Memory 2008-2009

These new works on canvas effect a perfect synthesis between the media of Chinese ink and oils. White paint on unprimed canvas functions in the opposite way from black Chinese ink on white paper, and yet it retains the ink's essential parameters: fluidity, and the visibility of the picture support forming an integral part of the composition and thus excluding all retouching. However it is photographs – the very opposite of the imprecise and the unfinished – that serve as a point of departure for Mingjun Luo's paintings and drawings: images marking out the course of her life from her childhood in China to the present day. Transposing these photographs into another medium, that of painting, she reproduces a reality based on fragments of her biography; but at the same time she cuts free of this reality, depersonalising it, distancing it, and creating a new reality accessible to all.

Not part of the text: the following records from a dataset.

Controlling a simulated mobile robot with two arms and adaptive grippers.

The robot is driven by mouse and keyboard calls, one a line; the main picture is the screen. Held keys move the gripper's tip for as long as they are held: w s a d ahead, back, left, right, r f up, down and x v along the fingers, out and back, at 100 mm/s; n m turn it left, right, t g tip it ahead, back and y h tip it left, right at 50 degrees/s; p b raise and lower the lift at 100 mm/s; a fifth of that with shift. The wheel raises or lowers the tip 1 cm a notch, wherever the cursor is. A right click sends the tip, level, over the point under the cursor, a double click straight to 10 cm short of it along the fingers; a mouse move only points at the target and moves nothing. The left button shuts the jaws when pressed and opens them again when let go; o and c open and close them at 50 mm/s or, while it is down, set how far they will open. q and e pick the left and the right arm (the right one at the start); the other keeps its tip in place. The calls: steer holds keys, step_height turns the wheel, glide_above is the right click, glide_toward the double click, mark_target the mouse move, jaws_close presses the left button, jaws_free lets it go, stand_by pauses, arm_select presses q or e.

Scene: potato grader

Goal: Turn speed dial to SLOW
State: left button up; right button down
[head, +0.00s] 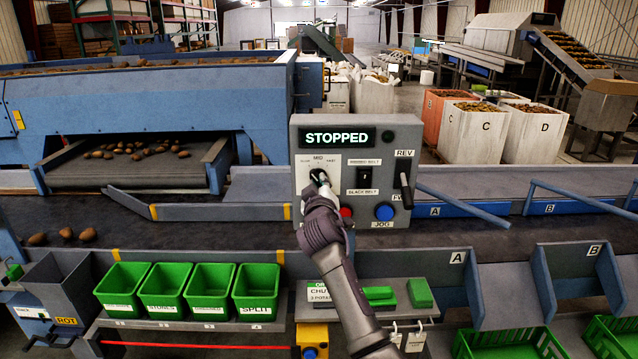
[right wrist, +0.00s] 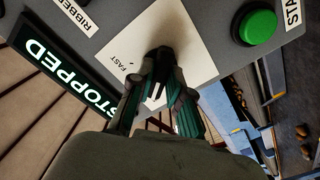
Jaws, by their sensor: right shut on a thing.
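The grey control panel (head: 377,139) stands at the centre, with a lit STOPPED display (head: 337,138). The speed dial (head: 319,176) sits on a white plate (head: 335,162) lettered MID and FAST, with a partly readable label at its left. My right gripper (head: 320,184) reaches up from below and is shut on the dial. In the right wrist view, the gripper (right wrist: 162,62) covers most of the dial in front of the plate (right wrist: 125,50), so its exact pointing is hidden. My left gripper is out of view.
Close by on the panel are a black belt switch (head: 363,178), a REV lever (head: 404,185), a red button (head: 346,212) and a blue JOG button (head: 384,212). A green button (right wrist: 258,27) shows in the right wrist view. Green bins (head: 210,290) stand below left.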

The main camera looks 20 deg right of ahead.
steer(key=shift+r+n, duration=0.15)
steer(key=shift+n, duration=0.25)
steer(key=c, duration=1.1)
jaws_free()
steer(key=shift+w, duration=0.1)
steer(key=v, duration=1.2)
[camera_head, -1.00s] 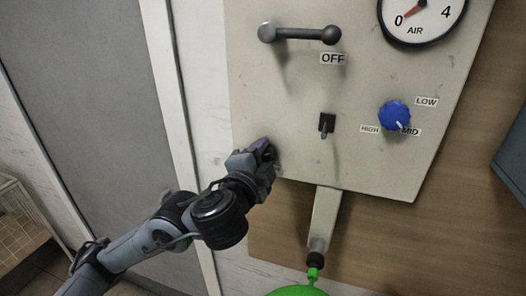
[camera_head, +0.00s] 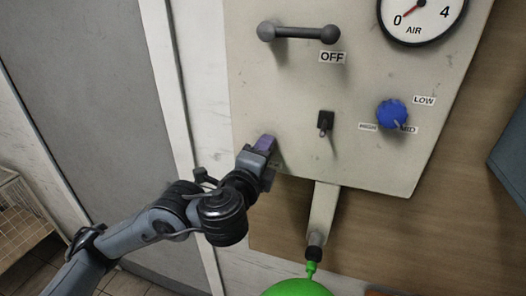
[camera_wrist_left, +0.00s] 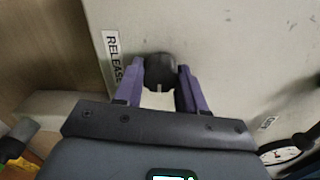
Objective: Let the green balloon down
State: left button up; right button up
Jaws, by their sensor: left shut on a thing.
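The green balloon (camera_head: 297,288) hangs on a dark nozzle (camera_head: 314,253) below the panel, mostly cut off by the bottom edge. My left gripper (camera_head: 263,146) is at the panel's lower left. In the left wrist view its purple fingers (camera_wrist_left: 160,84) are shut around a dark round knob (camera_wrist_left: 160,68), beside a label reading RELEASE (camera_wrist_left: 113,58). The head view hides this knob behind the gripper. My right gripper is not in view.
The panel (camera_head: 290,100) carries a grey lever (camera_head: 298,33) by an OFF label, a small black switch (camera_head: 325,122), a blue dial (camera_head: 391,114) pointing near MID, and an air gauge (camera_head: 418,14). A wire basket (camera_head: 20,215) stands at far left.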

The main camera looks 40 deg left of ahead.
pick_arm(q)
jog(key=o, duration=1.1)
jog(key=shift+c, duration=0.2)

For the object to take on an independent, universal reality, it must undergo a process of paring down, of effacement or, rather, of coding, the aim of which is to render the understanding of a document impossible to anyone who does not possess the (de)coding key. So something apparently contradictory is involved in Mingjun Luo's approach: a real effacement of the image on the canvas, together with a determination to make it, to a certain extent, comprehensible. But what exactly is to be decoded and made accessible to everyone? The Chinese context? The Western context? The artist's personal, biographical input? Yet isn't all this coded, ciphered in turn by a consciously chosen technique that leaves the viewer real freedom to project his or her own faces, landscapes, feelings and knowledge?